──────── Provided material
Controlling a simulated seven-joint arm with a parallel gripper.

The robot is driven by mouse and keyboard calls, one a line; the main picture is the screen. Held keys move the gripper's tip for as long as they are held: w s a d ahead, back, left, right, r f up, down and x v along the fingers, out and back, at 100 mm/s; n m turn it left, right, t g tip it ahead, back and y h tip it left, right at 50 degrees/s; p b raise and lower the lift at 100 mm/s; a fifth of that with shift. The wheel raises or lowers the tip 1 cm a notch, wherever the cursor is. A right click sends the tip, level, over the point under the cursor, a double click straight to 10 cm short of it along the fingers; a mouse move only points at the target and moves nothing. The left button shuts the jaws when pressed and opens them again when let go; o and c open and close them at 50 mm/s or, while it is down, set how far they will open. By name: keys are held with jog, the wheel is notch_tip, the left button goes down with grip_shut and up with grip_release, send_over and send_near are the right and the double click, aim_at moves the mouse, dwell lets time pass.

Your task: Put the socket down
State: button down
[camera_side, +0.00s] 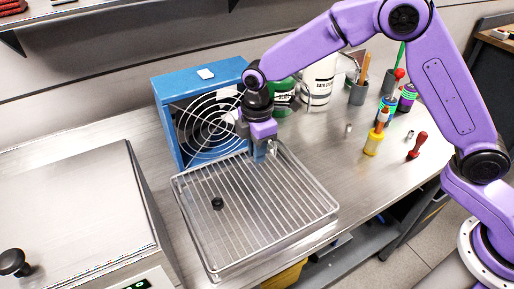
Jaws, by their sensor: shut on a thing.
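My gripper (262,156) points down over the back edge of a wire rack set in a shallow metal tray (318,218). It is shut on a small grey metal piece, the socket (272,147), which is mostly hidden by the fingers. Whether the socket touches the rack or hangs just above it, I cannot tell.
A black ring-like part (217,204) lies on the rack; the rest of the rack is bare. A blue fan box (164,98) stands close behind my gripper. A yellow-based bottle (374,142), a red-handled tool (417,146) and a small metal piece (348,129) are at right.

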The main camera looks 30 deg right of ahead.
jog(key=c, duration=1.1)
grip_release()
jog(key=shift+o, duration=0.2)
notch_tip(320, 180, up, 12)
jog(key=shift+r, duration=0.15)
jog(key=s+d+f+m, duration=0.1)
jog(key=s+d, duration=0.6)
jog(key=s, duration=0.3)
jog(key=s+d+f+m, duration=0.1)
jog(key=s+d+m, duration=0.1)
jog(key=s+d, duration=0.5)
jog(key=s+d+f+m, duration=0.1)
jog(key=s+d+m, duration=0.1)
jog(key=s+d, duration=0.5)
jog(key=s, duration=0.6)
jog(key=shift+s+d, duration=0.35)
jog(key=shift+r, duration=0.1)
────────────────
Return the whole listing, word for word, and leave out every picture.

Controlling a simulated seven-joint arm with a parallel gripper.

The robot is driven by mouse and keyboard calls, one a line; the main picture is the screen. Held keys move the gripper's tip for as long as they are held: w s a d ahead, back, left, right, r f up, down and x v along the fingers, out and back, at 100 mm/s; n m turn it left, right, t g tip it ahead, back and y h tip it left, right at 50 degrees/s; p b raise and lower the lift at 100 mm/s; a fifth of that with shift. The wheel raises or lowers the tip 1 cm a notch, wherever the cursor is. A right click sends the tip, level, over the point under the cursor, a double click straight to 10 cm short of it along the fingers; a mouse move only points at the target and moves nothing. The left button shuts the jaws when pressed and opens them again when let go; o and c open and close them at 50 mm/s or, while it is down, set how far they will open. By name: keys are held with jog, the wheel is notch_tip, the left button goes down with grip_shut and up with grip_release, send_over and send_near are the right and the double click, aim_at moves the mouse, dwell lets time pass.

Your task: Put the socket down
State: button down
[camera_side, +0.00s] 
Jaws, by their sensor: shut on a thing.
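My gripper (262,156) points down over the back edge of a wire rack set in a shallow metal tray (318,218). It is shut on a small grey metal piece, the socket (272,147), which is mostly hidden by the fingers. Whether the socket touches the rack or hangs just above it, I cannot tell.
A black ring-like part (217,204) lies on the rack; the rest of the rack is bare. A blue fan box (164,98) stands close behind my gripper. A yellow-based bottle (374,142), a red-handled tool (417,146) and a small metal piece (348,129) are at right.

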The main camera looks 30 deg right of ahead.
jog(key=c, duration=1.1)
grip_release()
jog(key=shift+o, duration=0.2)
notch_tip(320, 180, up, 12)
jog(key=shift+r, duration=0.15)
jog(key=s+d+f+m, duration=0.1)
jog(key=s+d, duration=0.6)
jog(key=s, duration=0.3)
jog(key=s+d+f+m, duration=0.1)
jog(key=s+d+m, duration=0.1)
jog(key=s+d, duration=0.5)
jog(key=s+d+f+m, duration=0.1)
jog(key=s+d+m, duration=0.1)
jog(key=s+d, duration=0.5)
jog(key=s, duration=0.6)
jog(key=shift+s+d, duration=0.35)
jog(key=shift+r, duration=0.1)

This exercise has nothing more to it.